Raiffeisen Zentralbank Österreich (RZB), the parent of Central and Eastern Europe’s second largest lender Raiffeisen Bank International (RBI), said the two boards have decided to examine a potential merger of the two businesses.
Speculation has grown about RZB’s move to consolidate RBI since the former CEO of the emerging market unit, Herbert Stepic, was forced to resign in 2013 in disgrace over an offshore investment scandal. Stepic had built it up from scratch into a CEE banking empire covering 17 countries with 60.000 employees, but his headstrong manner and salary demands had rubbed many in the staid parent up the wrong way . His successor, Karl Sevelda, told investors on February 2 that he was unable to provide an outlook for the group's structure, fuelling speculation that such a consolidation was firmly on the cards.
The Austrian bank said the objectives of any consolidation of the businesses “would be simplification of the corporate structure and adapting the group more closely to increased regulatory requirements”.

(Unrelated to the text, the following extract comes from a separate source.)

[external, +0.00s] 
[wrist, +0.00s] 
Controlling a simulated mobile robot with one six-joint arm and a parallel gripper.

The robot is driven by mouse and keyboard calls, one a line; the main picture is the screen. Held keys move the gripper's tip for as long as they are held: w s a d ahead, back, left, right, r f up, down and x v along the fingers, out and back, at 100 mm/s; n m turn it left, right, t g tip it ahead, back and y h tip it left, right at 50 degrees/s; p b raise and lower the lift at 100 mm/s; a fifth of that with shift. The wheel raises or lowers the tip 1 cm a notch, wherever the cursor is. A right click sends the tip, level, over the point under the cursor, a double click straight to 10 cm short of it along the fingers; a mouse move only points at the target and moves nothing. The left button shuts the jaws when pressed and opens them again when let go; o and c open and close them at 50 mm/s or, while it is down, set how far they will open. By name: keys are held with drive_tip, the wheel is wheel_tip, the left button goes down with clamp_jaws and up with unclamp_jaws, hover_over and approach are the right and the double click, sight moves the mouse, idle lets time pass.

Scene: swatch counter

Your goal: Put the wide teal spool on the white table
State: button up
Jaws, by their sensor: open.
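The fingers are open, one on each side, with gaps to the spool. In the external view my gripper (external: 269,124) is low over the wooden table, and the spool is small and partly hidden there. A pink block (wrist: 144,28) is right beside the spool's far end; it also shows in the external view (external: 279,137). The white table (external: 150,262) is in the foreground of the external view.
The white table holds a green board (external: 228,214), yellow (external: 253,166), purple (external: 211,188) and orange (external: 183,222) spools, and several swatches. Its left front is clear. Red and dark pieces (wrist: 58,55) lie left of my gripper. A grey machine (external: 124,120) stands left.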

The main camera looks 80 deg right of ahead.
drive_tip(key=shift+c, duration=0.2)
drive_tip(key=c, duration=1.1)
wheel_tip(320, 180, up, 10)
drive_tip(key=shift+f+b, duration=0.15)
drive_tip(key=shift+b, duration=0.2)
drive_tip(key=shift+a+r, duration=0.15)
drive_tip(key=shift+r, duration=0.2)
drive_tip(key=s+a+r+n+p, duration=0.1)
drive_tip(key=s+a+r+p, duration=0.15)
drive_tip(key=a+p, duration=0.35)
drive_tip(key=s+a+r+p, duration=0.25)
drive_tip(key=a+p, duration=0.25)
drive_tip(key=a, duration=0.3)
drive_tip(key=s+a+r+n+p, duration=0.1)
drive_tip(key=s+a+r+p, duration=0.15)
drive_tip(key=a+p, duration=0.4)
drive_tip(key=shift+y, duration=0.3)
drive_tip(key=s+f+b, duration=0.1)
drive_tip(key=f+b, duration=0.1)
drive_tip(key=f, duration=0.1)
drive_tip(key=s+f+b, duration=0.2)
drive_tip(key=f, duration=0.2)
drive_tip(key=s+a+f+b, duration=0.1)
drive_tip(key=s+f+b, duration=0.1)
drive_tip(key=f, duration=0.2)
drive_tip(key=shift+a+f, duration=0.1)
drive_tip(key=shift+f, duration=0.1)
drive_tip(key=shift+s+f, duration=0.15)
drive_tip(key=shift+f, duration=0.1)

The statement said nothing has been signed and the evaluation of a possible consolidation would be completed within six months, “in order that the applicable resolutions for implementation may be passed in 2016”. It added that any possible consolidation of RZB and RBI would not affect RBI’s stock exchange listing.
The announcement came as RBI announced a consolidated net profit of €114mn in the first quarter, up 37.1% from the year-earlier period, as net provisioning for impairment losses fell 59.5% to €106mn.

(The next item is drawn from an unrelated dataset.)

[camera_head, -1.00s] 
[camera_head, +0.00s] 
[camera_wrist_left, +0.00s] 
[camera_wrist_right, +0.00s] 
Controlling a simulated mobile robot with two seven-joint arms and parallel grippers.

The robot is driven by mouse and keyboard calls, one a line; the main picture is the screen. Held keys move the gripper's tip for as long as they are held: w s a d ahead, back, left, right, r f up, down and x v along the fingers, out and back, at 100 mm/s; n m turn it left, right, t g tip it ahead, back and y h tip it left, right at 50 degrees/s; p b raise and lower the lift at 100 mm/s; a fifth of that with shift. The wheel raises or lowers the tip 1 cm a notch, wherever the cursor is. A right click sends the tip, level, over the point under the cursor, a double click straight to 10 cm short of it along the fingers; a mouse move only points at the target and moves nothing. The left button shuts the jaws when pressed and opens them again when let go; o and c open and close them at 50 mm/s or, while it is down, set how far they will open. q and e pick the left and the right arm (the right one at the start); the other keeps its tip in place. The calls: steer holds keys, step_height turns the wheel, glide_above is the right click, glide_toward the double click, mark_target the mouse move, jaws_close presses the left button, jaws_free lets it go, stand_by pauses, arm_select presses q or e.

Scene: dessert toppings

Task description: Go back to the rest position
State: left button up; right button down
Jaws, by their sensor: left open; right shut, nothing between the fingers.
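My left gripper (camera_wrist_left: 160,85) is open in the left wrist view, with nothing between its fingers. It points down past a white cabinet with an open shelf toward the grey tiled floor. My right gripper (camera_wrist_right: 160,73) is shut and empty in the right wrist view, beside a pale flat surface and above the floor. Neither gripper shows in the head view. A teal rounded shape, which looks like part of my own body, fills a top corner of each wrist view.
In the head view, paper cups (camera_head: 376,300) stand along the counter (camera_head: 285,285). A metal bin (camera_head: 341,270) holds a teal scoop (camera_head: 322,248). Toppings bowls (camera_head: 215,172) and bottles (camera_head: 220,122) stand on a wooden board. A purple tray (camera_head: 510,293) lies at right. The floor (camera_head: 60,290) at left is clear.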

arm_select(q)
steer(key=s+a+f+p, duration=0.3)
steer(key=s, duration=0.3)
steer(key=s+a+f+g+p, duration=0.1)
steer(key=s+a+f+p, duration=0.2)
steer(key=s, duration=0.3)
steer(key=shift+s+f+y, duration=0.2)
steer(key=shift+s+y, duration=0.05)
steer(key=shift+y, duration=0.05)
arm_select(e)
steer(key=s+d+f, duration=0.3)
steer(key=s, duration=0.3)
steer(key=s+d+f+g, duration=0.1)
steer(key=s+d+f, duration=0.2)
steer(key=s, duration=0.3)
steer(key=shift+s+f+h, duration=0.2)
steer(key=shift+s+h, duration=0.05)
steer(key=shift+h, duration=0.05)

The rise in profit came despite net interest income decreasing 12.5% year on year to €718mn, which CEO Sevelda made the results “satisfying overall, as the first quarter continued to be characterized by the ongoing low interest rate environment”, adding that, “A turnaround of the interest rate policy is currently not in sight".
“The reduction of our cost base is all the more important. Unfortunately, the regulatory costs are increasing year after year. The majority of the regulatory costs for the financial year 2016 have been booked in the first quarter,” he said.
The bank said after the implementation of the strategic measures defined at the beginning of 2015, the cost base should be approximately 20% below the level of 2014, when general administrative expenses were €3.024bn.
Sevelda highlighted the “positive results in Hungary and Ukraine” as especially encouraging – two countries where it has struggled over the past few years due to punitive taxes and forced forex loan conversion (Hungary) and a debilitating financial crisis (Ukraine). “I expect that both countries have made the turnaround and will deliver positive results for the full year 2016," he added.